§ Brief:
Transcribe the lines from the start of the data below through the line with "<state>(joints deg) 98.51", word for word and nothing more.

Recorded robot tool calls:

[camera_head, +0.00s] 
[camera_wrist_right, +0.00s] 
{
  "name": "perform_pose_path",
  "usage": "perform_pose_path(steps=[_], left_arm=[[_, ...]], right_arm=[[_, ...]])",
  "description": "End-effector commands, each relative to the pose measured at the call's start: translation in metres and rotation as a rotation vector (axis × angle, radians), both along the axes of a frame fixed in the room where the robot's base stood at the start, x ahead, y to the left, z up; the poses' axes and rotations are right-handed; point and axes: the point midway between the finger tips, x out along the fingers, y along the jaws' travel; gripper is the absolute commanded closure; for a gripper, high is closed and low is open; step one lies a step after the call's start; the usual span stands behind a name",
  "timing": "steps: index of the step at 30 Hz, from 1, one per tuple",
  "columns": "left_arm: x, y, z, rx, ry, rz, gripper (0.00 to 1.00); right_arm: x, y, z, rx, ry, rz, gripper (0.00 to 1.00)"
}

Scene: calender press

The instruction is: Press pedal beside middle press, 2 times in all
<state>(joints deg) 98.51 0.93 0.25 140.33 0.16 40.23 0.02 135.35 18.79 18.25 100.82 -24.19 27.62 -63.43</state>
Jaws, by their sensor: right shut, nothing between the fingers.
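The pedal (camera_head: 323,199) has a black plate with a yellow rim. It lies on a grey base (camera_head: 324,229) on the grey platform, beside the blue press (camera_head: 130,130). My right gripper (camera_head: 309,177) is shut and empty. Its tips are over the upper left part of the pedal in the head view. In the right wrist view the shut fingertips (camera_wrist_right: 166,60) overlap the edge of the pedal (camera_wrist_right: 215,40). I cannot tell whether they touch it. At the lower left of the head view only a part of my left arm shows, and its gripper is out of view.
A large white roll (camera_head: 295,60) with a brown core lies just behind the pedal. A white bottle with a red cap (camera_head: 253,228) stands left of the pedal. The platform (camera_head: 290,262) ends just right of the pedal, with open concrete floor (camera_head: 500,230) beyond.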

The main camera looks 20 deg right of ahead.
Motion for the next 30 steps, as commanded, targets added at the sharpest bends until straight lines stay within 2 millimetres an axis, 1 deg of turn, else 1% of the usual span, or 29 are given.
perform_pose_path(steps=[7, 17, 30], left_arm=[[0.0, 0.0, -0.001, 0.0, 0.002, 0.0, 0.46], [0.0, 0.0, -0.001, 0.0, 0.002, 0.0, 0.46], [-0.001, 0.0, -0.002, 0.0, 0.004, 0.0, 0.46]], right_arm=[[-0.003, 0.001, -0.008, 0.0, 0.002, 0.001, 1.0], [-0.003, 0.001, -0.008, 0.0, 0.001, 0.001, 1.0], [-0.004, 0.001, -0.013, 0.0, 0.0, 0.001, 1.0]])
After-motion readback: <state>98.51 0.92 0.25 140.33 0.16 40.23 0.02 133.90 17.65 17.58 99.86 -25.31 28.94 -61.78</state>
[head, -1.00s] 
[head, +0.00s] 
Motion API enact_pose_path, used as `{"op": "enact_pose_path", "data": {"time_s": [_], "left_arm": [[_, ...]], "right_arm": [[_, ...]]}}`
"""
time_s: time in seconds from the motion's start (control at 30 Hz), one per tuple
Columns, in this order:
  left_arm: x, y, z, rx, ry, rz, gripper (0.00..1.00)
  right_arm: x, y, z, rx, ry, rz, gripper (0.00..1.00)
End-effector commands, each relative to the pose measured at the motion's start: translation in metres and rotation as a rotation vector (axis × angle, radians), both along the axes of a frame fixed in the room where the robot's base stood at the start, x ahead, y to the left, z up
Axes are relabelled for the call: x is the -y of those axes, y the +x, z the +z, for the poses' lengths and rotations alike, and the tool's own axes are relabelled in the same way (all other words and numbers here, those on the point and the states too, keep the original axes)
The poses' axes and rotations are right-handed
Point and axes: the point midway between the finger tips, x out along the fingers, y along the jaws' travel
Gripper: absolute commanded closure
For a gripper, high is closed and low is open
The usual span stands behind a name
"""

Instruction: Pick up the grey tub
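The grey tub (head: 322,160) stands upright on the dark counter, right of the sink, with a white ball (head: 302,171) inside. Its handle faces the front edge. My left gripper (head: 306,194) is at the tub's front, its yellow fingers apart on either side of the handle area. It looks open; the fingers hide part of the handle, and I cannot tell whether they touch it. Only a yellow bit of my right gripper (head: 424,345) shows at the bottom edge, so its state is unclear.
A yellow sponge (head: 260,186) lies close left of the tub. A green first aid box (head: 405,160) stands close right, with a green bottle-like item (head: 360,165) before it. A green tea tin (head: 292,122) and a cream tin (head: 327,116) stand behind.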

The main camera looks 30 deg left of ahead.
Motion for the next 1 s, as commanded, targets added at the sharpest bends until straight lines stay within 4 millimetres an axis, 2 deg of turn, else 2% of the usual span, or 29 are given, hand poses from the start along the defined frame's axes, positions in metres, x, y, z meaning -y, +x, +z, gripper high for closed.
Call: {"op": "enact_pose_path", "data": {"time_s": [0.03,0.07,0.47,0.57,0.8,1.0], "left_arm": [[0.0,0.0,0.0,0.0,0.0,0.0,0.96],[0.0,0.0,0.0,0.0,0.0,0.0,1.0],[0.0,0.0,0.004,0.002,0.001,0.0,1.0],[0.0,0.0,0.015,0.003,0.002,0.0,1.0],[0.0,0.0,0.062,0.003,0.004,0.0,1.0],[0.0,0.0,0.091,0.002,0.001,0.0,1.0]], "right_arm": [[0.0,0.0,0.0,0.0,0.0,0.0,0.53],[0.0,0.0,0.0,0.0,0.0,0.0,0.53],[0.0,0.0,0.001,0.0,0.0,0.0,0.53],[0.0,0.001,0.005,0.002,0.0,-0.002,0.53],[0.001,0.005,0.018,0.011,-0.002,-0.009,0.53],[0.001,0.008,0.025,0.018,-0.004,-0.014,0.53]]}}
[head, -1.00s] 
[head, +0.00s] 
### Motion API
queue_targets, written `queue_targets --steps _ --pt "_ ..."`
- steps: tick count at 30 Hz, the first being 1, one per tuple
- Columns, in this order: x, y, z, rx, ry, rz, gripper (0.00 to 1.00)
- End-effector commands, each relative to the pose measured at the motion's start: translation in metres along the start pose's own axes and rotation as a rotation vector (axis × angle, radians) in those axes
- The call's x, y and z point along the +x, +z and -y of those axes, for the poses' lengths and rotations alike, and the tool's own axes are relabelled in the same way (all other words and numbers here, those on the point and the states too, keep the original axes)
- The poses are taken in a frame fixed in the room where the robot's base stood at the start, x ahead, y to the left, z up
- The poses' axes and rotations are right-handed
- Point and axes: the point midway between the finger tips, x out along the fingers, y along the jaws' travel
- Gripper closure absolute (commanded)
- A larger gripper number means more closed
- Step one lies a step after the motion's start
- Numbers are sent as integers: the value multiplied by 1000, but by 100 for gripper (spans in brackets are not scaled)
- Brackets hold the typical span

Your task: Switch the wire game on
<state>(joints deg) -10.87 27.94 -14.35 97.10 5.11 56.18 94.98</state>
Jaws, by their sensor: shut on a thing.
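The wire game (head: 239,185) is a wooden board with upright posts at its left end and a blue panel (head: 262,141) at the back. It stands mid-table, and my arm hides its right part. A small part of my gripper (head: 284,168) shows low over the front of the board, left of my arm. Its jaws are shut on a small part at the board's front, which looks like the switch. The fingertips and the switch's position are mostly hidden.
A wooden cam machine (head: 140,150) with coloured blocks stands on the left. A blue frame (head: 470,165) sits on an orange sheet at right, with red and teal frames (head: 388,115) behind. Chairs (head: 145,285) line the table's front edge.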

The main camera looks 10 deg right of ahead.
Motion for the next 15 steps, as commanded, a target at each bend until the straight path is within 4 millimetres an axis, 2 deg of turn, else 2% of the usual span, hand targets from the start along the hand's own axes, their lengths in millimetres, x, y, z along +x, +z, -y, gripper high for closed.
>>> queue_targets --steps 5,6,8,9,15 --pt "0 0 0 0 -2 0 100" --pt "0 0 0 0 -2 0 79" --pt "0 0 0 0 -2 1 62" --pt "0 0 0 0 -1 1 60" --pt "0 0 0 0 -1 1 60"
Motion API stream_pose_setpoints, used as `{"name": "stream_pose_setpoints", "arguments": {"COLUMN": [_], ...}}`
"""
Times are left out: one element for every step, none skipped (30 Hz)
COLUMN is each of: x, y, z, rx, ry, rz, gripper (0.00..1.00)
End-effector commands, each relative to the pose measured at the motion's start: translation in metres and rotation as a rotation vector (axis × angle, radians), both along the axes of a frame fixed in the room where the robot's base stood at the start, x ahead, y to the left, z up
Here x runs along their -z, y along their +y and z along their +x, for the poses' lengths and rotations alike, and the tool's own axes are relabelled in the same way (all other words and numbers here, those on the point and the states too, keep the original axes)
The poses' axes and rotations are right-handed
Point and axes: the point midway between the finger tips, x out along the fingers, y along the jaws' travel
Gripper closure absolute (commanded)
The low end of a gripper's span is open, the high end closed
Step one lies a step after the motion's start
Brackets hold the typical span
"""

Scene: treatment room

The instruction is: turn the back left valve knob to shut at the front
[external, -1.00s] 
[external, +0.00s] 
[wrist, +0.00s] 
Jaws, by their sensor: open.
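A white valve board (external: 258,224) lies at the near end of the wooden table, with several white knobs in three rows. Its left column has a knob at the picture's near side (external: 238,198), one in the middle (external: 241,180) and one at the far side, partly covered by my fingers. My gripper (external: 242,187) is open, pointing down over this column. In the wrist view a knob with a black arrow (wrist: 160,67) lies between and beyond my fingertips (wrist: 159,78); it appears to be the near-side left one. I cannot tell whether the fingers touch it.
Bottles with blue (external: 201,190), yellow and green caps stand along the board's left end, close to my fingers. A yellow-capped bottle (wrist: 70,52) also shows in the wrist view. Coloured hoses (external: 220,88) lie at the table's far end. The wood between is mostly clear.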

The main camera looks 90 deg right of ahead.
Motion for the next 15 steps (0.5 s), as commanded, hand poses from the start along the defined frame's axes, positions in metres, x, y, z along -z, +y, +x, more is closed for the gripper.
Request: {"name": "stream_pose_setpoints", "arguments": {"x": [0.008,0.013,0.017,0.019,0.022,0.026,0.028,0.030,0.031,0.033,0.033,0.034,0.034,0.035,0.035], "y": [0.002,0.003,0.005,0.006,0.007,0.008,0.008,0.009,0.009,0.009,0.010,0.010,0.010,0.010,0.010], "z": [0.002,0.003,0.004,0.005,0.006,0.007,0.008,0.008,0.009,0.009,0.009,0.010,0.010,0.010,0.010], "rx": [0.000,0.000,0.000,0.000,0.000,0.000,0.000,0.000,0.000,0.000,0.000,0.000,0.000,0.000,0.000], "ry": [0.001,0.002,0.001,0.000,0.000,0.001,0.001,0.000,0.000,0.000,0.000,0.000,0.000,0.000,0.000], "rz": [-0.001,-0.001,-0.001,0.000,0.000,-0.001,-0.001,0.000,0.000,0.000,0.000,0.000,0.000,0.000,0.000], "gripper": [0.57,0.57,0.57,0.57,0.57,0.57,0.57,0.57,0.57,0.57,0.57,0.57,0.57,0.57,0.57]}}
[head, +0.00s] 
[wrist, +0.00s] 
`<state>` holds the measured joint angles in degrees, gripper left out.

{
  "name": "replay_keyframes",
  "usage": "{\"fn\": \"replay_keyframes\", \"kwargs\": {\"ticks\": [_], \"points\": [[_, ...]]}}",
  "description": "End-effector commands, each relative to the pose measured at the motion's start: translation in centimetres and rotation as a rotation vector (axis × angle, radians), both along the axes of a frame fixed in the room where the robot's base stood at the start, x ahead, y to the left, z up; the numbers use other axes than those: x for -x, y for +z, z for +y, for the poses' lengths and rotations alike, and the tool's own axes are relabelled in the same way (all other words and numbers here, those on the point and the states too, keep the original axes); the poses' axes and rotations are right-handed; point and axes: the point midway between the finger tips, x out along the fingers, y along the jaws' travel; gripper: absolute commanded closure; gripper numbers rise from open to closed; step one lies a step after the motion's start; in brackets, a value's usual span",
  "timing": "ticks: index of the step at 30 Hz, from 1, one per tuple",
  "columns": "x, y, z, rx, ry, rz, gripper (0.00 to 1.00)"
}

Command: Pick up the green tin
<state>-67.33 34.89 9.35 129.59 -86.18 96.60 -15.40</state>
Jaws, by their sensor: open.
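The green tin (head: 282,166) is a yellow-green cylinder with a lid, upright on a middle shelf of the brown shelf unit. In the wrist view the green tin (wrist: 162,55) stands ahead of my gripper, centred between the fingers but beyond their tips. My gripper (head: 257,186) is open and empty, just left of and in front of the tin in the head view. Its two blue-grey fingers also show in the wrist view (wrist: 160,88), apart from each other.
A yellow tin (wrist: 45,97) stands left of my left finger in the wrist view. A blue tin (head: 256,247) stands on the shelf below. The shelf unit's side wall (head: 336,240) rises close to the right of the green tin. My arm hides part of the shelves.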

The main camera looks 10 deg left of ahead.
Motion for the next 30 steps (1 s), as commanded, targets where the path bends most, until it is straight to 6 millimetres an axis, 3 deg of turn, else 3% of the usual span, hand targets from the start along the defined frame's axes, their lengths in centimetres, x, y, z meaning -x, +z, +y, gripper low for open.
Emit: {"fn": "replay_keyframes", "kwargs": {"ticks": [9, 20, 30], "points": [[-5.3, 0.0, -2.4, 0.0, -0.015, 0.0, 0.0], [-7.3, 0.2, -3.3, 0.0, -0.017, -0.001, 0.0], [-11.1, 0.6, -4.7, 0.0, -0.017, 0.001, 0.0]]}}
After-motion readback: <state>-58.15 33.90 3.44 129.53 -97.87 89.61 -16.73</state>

§ Answer to the exercise:
[camera_head, +0.00s] 
[camera_wrist_right, +0.00s] 
{
  "name": "perform_pose_path",
  "usage": "perform_pose_path(steps=[_], left_arm=[[_, ...]], right_arm=[[_, ...]])",
  "description": "End-effector commands, each relative to the pose measured at the call's start: translation in metres and rotation as a rotation vector (axis × angle, radians), both along the axes of a frame fixed in the room where the robot's base stood at the start, x ahead, y to the left, z up; the poses' axes and rotations are right-handed; point and axes: the point midway between the finger tips, x out along the fingers, y along the jaws' travel; gripper is the absolute commanded closure; for a gripper, high is closed and low is open; step one lies a step after the call's start; the usual span stands behind a name",
  "timing": "steps: index of the step at 30 Hz, from 1, one per tuple",
  "columns": "left_arm: x, y, z, rx, ry, rz, gripper (0.00 to 1.00); right_arm: x, y, z, rx, ry, rz, gripper (0.00 to 1.00)"
}

Scene: calender press

The instruction is: Press pedal beside middle press, 2 times in all
<state>(joints deg) 98.51 0.93 0.25 140.33 0.16 40.23 0.02 135.35 18.79 18.25 100.82 -24.19 27.62 -63.43</state>

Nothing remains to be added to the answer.